◆ Aim of the task ◆
Look through the lines below and extract any with the word "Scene".

Robot episode rows:
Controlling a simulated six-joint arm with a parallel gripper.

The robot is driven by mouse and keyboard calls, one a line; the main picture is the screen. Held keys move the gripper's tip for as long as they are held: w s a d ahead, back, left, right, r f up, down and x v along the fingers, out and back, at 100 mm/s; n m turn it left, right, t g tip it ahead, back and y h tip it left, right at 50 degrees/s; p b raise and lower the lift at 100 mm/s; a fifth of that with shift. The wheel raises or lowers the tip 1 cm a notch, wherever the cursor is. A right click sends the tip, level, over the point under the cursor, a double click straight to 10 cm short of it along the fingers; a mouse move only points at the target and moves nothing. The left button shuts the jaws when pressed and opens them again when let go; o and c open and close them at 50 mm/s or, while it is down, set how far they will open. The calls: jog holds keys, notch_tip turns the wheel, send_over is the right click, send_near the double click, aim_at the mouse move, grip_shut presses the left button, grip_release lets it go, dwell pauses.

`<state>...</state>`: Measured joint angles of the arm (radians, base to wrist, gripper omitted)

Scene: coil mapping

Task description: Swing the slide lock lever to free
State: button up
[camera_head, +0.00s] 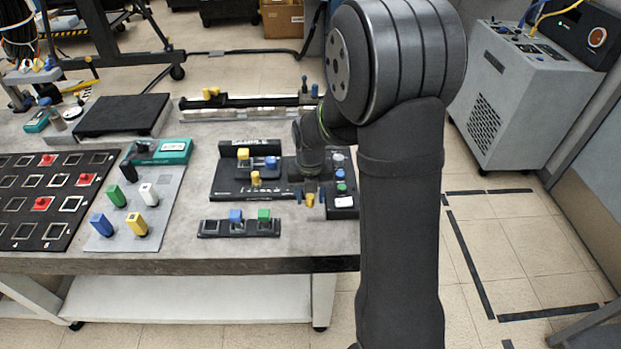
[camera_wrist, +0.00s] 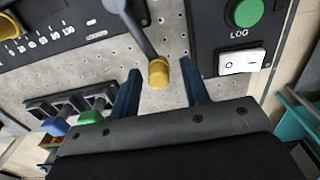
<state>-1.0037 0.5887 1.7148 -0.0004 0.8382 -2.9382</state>
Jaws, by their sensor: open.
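The slide lock lever (camera_wrist: 140,40) is a grey arm with a yellow knob (camera_wrist: 158,72) at its end, in the wrist view. It comes from the top edge, where its pivot is cut off, and points down past the edge of the black panel. My gripper (camera_wrist: 161,80) is open, its two blue fingers on either side of the knob. Gaps show between the knob and both fingers. In the head view the yellow knob (camera_head: 309,200) shows between the fingers of my gripper (camera_head: 310,193), at the front right of the black slide fixture (camera_head: 225,185). My arm hides part of the fixture.
A control box with a green LOG button (camera_wrist: 245,12) and a white rocker switch (camera_wrist: 241,62) stands close right of my fingers. A black rack (camera_head: 208,228) with blue and green plugs lies in front. A grey tray (camera_head: 120,240) of coloured blocks is farther left.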

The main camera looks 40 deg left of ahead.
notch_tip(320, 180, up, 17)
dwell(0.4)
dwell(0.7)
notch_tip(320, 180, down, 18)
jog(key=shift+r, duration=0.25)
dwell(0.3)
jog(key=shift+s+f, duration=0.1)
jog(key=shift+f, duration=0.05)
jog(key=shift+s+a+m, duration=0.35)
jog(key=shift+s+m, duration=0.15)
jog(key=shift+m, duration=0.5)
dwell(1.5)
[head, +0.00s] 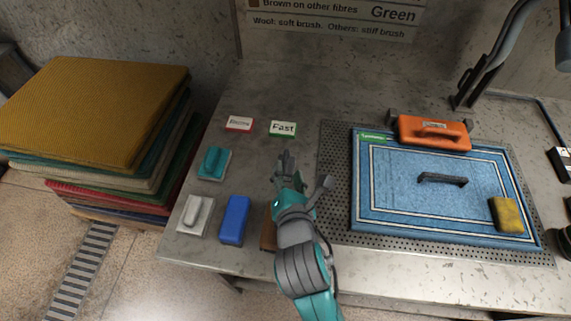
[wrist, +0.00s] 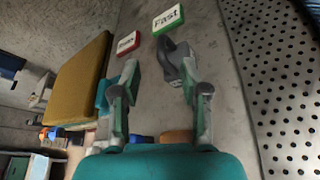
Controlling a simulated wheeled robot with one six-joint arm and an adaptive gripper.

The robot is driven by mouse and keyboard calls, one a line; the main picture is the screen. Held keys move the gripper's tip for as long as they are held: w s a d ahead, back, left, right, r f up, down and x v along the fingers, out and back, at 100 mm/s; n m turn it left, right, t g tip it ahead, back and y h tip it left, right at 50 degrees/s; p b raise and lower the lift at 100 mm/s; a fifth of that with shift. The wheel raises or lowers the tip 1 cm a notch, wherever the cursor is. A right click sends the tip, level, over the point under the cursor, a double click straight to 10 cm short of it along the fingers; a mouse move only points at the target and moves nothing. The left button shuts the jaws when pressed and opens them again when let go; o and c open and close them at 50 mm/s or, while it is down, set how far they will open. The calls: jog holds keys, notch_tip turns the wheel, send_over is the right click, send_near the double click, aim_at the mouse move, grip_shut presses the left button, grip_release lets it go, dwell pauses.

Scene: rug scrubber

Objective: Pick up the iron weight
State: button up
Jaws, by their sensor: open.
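A dark grey curved piece, which looks like the iron weight (wrist: 172,57), lies on the grey bench just below the "Fast" card in the wrist view. It is ahead of my gripper (wrist: 157,72), close to the right finger; I cannot tell whether they touch. In the head view, my gripper (head: 303,181) is low over the bench, left of the perforated mat. The dark shape at its tip (head: 286,160) mixes with the finger there, so the weight's full outline is hidden. The fingers are apart with nothing held between them.
Red-edged (head: 240,123) and green-edged "Fast" (head: 283,128) cards lie behind. A teal brush (head: 214,162), white brush (head: 196,213), blue block (head: 235,219) and half-hidden brown block (head: 268,235) are left. A blue rug (head: 400,205) with an orange tool (head: 433,131), black handle (head: 442,179) and yellow sponge (head: 507,214) lies right.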

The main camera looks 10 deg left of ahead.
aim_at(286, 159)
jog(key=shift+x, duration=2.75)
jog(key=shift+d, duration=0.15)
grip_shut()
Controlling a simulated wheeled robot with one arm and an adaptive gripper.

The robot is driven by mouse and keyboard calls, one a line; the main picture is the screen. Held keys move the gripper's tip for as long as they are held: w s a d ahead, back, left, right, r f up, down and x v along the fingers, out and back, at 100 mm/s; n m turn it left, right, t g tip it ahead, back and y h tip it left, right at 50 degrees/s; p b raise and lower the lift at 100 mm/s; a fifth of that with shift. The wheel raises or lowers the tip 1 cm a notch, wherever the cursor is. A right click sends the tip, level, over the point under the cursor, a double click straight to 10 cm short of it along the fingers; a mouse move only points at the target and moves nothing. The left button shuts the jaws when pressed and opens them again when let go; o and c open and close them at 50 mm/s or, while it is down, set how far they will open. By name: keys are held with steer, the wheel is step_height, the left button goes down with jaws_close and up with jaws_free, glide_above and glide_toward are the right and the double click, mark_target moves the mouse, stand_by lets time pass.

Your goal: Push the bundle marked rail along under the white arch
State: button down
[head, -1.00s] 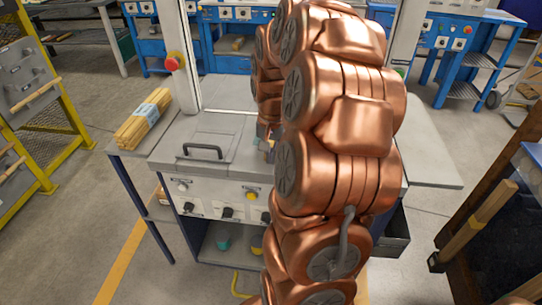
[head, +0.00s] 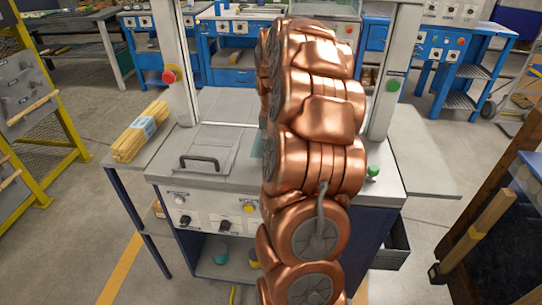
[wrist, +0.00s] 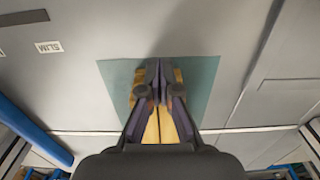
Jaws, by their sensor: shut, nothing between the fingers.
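A wooden bundle (wrist: 151,128) lies on a teal patch of the table in the wrist view, directly below my gripper (wrist: 158,70). My gripper is shut with nothing between its fingers, which cover the middle of this bundle. I cannot tell whether they touch it, and no marking on it is readable. In the head view my arm hides the gripper and that bundle. The white arch shows as a left post (head: 179,65) and a right post (head: 399,70). Another wooden bundle (head: 125,149) with a pale blue band lies on the left side shelf.
The grey worktable (head: 225,178) has a black-handled lid (head: 199,163) at its front left. A label reading SLIM (wrist: 48,47) lies flat on the surface in the wrist view. The right side shelf (head: 420,155) is empty. A yellow rack (head: 65,110) stands at the left.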

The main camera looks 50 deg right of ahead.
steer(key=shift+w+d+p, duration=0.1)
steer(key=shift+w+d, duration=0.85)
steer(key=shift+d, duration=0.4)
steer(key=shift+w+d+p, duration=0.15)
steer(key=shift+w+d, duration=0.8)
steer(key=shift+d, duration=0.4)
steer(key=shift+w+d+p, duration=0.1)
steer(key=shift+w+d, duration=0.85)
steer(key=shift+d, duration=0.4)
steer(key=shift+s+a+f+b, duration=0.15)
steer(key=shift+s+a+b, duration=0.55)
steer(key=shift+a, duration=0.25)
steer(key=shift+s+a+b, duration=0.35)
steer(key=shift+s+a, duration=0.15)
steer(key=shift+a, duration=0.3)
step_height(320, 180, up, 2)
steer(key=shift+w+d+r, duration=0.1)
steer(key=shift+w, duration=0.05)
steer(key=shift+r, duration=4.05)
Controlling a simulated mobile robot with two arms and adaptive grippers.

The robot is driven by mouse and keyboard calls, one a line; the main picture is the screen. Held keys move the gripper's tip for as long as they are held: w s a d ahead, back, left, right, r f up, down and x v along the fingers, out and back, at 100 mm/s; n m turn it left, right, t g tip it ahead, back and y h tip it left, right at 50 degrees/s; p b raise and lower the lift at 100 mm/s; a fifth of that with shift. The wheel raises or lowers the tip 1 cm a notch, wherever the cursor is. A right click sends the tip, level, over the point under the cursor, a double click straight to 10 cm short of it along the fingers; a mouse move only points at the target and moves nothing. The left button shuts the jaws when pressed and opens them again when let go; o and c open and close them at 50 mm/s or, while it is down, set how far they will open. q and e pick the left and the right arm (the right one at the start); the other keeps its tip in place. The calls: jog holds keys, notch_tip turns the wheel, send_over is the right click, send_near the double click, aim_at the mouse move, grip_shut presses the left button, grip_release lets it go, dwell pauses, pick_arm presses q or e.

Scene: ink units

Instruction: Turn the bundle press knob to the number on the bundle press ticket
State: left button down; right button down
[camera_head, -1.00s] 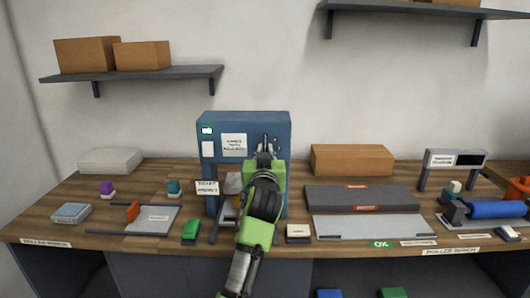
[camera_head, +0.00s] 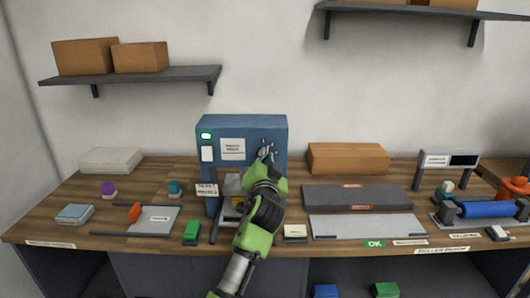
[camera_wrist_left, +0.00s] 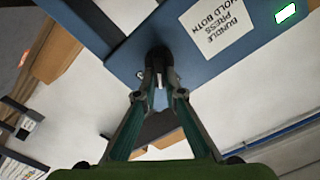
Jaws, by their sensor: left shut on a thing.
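The bundle press (camera_head: 215,125) is a blue cabinet at the back of the bench, left of centre. Its white label also shows in the left wrist view on the blue press face (camera_wrist_left: 185,35). The dark round knob (camera_wrist_left: 157,57) is on that face, and my left gripper (camera_wrist_left: 160,78) is shut on it. In the head view my left gripper (camera_head: 266,153) is at the right of the press front and hides the knob. The knob's number setting cannot be read. A small white ticket (camera_head: 206,190) stands before the press; its print is too small to read. My right gripper is out of view.
A green block (camera_head: 191,232) and a cream block (camera_head: 295,232) lie near the bench front, either side of my left arm. A grey flat unit (camera_head: 358,197) and a cardboard box (camera_head: 348,158) are to the right. A shelf (camera_head: 135,76) hangs above left.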

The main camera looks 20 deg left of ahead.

◆ Task response ◆
Scene: coil mapping
Scene: rug scrubber
Scene: ink units

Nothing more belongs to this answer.